The claim that the relative frequency of an event must approach the probability of that event when a random experiment is repeated „many“ times is frequently (and incorrectly) cited as the central statement of the empirical law of large numbers. There are many formulations of this, some more incorrect than others. A completely false formulation can be found (at least, it could be found there), for example, on the pages of the MUED e. V. association (for members):

„This famous law of large numbers states that, in many independent repetitions of a random experiment—whether coin tosses, dice rolls, lottery draws, card games, or anything else—the relative frequency and the probability of an event must always come closer together: The more we toss a fair coin, the closer the proportion of ‚heads‘ approaches its probability of one-half; the more we roll dice, the closer the proportion of sixes approaches the probability of rolling a six; and the more we play the lottery, the closer the relative frequency of drawing the number 13 approaches the probability of 13. There is no disputing this law; in a sense, this law is the crowning achievement of all probability theory.“

Why This Is So Important:

To put it very briefly: If this law were correct in this formulation, there would not exist a single (repeatable) random experiment.

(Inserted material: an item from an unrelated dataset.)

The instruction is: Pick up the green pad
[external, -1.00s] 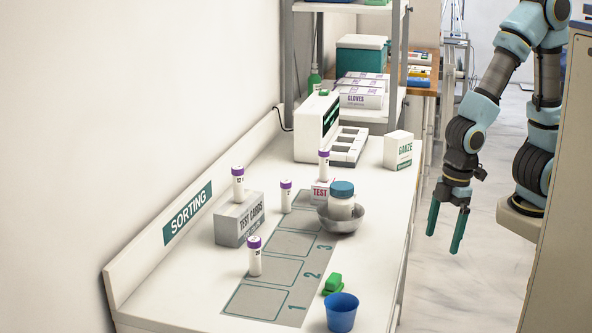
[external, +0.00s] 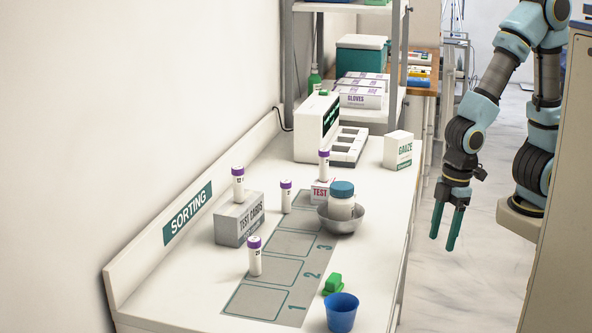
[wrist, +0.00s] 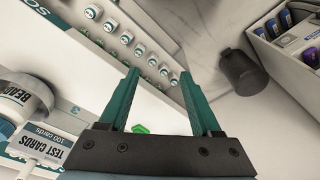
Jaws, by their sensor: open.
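A small green object (external: 333,284), which looks like the green pad, lies on the white counter just behind the blue cup (external: 342,312). It seems to have a raised block on a flatter base, but it is too small to be sure. My gripper (external: 444,242) hangs fingers down over the floor, right of the counter, well apart from it. My gripper's fingers (wrist: 160,75) are spread with nothing between them. A bit of bright green (wrist: 140,129) shows low between them in the wrist view; I cannot tell which object it is.
On the counter (external: 190,290), a grey numbered mat (external: 242,299), capped tubes, a test-card box (external: 240,220) and a metal bowl (external: 353,221) with a blue-lidded jar (external: 341,200) stand left and behind. A gauze box (external: 398,150) is near the right edge. Another green item (external: 323,92) sits on the white device.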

An example: Suppose we toss a coin randomly, so that the outcomes H (heads) and T (tails) are possible. Each outcome is supposed to have a probability of 0.5. Further, suppose we toss the coin 50 times and obtain T every single time. Then the relative frequency of T after the first trial was 1, after the second trial it was still 1, and the same after the third, fourth, and so on. In these first 50 trials, the relative frequency of T did not approach the probability of T at all.

It is often argued that the relative frequency and probability „approach each other in the long run“ or „after very many trials.“ But what is that supposed to mean? Does the coin, if it showed T too often in the first 50 trials, have to show H more frequently until the 100th trial to restore the balance? Or must the relative frequency only approach the probability by the 1000th trial?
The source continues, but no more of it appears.